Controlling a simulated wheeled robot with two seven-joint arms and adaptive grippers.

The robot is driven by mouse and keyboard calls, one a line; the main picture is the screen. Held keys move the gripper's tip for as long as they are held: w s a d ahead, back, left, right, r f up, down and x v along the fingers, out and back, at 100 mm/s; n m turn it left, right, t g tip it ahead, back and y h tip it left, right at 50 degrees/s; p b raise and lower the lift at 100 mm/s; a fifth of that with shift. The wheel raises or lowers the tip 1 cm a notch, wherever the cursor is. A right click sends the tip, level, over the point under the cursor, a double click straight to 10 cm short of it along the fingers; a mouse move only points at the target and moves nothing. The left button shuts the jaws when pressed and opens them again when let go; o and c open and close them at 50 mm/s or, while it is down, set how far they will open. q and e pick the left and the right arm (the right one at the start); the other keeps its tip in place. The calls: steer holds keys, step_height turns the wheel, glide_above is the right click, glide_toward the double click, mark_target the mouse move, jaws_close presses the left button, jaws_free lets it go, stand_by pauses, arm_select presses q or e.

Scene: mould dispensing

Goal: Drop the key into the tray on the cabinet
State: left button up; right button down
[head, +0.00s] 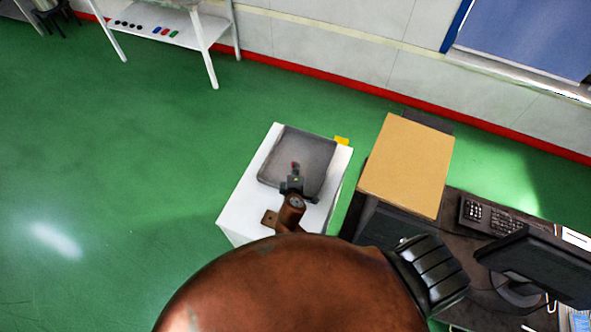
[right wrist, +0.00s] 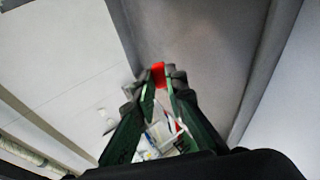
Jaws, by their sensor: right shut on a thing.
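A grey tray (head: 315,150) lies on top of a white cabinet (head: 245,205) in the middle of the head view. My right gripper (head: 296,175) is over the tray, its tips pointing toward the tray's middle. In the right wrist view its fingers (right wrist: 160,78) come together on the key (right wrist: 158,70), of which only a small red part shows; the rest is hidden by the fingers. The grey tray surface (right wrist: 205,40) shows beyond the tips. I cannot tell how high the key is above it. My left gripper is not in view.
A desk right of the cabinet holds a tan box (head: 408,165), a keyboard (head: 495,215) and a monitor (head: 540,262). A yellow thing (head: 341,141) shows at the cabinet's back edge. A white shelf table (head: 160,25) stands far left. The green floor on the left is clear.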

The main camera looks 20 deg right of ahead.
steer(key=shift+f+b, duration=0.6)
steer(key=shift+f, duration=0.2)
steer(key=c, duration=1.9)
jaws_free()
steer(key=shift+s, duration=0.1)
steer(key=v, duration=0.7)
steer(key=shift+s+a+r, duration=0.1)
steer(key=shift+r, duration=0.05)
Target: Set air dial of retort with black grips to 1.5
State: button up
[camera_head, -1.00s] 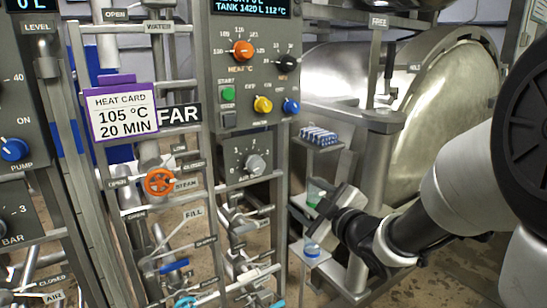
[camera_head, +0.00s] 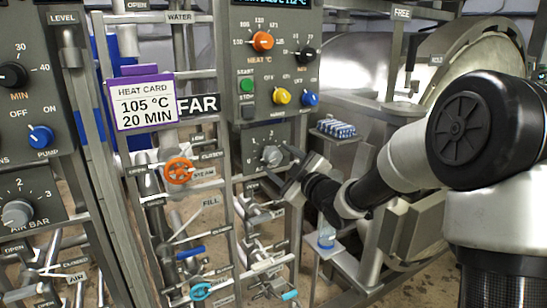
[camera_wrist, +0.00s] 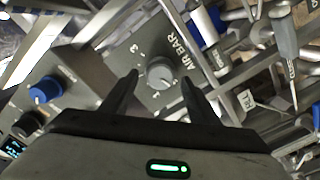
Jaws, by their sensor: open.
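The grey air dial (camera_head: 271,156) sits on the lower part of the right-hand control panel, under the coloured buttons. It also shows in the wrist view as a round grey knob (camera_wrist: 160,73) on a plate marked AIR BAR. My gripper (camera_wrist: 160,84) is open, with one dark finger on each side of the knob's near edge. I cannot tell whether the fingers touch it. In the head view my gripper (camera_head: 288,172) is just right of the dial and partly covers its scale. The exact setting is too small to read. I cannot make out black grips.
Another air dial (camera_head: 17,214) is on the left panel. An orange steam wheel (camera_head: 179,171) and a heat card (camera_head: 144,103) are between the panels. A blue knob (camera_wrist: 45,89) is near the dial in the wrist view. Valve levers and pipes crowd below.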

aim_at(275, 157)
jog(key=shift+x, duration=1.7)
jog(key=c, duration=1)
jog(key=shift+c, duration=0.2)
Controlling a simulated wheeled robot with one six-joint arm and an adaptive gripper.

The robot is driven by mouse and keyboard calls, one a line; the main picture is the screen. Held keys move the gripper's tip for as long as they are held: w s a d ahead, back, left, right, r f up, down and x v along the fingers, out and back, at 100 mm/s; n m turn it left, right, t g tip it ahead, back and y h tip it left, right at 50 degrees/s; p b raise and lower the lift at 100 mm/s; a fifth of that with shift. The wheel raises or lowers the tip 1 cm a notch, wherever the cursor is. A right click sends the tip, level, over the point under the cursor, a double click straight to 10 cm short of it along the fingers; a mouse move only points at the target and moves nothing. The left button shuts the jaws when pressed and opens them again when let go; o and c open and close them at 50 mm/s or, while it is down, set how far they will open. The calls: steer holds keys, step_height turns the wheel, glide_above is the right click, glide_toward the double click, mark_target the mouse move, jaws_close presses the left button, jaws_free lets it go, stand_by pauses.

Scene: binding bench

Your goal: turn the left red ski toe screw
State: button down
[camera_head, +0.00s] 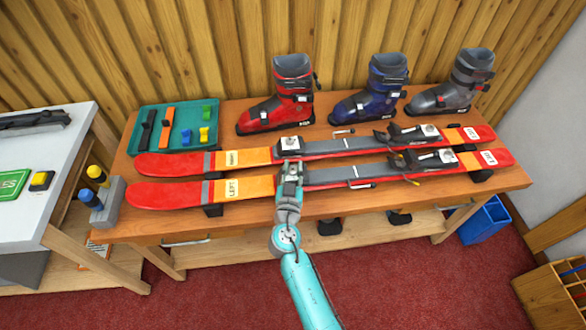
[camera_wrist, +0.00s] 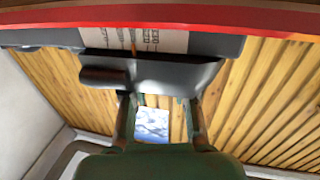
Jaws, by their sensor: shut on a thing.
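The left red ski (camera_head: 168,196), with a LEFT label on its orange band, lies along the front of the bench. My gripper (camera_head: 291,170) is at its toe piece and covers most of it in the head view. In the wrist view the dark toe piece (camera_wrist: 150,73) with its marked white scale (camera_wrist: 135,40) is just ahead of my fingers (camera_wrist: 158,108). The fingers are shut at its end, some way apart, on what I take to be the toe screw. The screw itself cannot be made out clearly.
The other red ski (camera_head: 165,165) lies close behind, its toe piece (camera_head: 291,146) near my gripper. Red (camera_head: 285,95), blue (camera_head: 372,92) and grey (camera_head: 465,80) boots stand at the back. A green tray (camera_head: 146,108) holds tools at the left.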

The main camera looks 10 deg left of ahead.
--------------------
Gather each line in these records that contains the string "wheeled".

| WRITTEN REPLY |
Controlling a simulated wheeled robot with two seven-joint arms and adaptive grippers.
Controlling a simulated wheeled robot with one six-joint arm and an adaptive gripper.

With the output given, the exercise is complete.